Anonymous 0 Comments

Usually, at 99%, all the parts have been downloaded and the file needs to be reconstructed back into a whole/usable file.

However, sometime progress bars are purely eye candy. It’s just programmed in to give you the illusion of progress.

Anonymous 0 Comments

% It’s a psychological trick to make you think the task is almost done. If it stopped at 90%, you might think it’s taking too long and give up.

Anonymous 0 Comments

There are two answers here. One is that some types of progress are easier to track than others. So, downloads or pulling files into memory, etc., we can track. Once that’s done, and the progress is “almost complete,” we then have to organize that information to be used, which can take a while, but isn’t easy to track, so we just consider it “one step” and leave the progress bar at “almost finished.”

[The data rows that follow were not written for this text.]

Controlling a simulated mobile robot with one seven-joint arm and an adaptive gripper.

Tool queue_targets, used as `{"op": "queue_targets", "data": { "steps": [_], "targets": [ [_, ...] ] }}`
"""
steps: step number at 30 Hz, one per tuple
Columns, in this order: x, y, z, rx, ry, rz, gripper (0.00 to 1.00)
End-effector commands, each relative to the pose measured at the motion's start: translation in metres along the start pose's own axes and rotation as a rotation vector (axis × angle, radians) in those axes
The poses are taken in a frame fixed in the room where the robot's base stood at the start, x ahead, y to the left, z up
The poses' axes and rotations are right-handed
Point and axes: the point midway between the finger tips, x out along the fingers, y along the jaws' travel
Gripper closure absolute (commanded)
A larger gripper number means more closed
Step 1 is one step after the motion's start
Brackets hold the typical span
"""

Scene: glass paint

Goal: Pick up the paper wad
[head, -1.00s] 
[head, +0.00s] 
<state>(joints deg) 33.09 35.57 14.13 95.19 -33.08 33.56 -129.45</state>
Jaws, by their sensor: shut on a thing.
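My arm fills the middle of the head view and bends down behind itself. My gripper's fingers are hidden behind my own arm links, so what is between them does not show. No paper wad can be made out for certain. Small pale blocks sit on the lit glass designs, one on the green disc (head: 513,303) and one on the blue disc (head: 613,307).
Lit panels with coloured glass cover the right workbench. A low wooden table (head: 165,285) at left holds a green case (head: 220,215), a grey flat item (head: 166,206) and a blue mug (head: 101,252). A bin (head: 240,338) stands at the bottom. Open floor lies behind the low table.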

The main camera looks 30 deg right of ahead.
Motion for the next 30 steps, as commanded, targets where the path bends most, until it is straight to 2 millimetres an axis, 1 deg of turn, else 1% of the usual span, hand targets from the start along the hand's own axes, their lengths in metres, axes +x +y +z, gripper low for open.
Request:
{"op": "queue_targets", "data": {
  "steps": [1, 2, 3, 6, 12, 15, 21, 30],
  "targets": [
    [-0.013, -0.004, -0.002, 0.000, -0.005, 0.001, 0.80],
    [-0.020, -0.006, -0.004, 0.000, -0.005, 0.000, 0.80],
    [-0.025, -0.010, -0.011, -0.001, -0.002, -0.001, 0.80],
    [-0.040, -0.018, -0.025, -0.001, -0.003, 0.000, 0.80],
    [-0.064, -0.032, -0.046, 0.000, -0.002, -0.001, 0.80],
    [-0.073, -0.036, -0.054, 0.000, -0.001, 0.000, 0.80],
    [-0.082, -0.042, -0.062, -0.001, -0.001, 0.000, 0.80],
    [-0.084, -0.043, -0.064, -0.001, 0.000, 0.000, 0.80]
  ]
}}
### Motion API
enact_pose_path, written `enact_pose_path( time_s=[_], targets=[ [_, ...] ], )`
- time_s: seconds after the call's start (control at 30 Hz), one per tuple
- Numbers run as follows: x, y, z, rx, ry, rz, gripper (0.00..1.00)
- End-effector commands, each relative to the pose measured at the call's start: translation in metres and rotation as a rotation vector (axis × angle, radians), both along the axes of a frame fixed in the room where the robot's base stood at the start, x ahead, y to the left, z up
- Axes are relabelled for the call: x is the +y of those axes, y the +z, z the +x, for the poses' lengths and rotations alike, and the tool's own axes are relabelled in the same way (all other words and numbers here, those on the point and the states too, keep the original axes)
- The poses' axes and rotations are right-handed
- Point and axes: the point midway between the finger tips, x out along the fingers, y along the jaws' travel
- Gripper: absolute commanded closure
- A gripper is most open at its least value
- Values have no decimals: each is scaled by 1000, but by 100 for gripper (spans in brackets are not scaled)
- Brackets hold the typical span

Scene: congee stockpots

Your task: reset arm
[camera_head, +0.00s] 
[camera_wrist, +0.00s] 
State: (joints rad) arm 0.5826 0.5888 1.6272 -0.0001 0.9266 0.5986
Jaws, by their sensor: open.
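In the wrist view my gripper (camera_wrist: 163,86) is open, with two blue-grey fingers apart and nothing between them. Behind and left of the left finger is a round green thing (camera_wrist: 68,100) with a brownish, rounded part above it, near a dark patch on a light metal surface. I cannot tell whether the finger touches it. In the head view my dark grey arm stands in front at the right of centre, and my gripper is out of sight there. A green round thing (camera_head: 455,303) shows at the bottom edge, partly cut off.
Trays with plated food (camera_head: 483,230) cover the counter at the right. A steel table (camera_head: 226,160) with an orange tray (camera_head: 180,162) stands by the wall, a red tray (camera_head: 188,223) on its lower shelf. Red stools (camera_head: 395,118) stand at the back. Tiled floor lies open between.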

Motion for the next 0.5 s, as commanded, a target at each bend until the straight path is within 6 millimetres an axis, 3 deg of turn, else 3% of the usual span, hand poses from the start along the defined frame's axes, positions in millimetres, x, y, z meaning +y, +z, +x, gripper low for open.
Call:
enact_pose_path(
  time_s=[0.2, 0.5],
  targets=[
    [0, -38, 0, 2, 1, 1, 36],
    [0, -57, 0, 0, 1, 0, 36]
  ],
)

The other answer is that all progress is a little difficult to track. So, often, you’ll get a product design person saying “how long does it usually take? 1-2 minutes? Great. Every 30 seconds, halve the remaining progress. So, go to 50% at 30 seconds, 75% at 60 seconds, etc. That way people will still feel okay waiting, even though we don’t have any actual information.” Which is fine, usually. The actual purpose of the loading bar is to convince the user not to panic and force-quit/restart the task. But then if you ever run into an actual problem/delay, and you’ve already halved the remaining time six times, you’re just sitting at 99%, and it looks like progress suddenly stopped, even though it’s been fake the whole time.

Anonymous 0 Comments

I guess you mean why does it stop more at 99 than 98 or any other particular number.

Because of how the progression is calculated. If big files are loaded first, there is nothing left but small files. There’s about 1% left, or less, but it doesn’t mean that your computer will handle multiple little files faster than 1 big file, hence the stop at 99%.

Also, this id pure speculation, I don’t know what I’m talking about.

Anonymous 0 Comments

I’ve worked at companies where I’ve made progress bars and I’ll give you the dirty little secret, most progress bars don’t measure anything. They are just there to give the user some type of indication that the application is doing something behind the scenes and not just hanging.

Honestly, it’s typically impossible to measure actual progress. With the variety of CPU speeds, memory, network speeds, etc, it’s impossible for a programmer to know which piece will take what time on different computers someone is running on. So like others have said, some are just timers and they increment after X period of time has passed. Some break it up into steps and based on how many steps are done, increment by a certain percentage. It’s all kind of a mixed bag.

To OP’s actual question, pausing at 99% just means that it is taking longer than the programmer thought it would when they made the progress bar, but it isn’t done yet, so it is letting you know it’s not done while it does everything else it needs to do.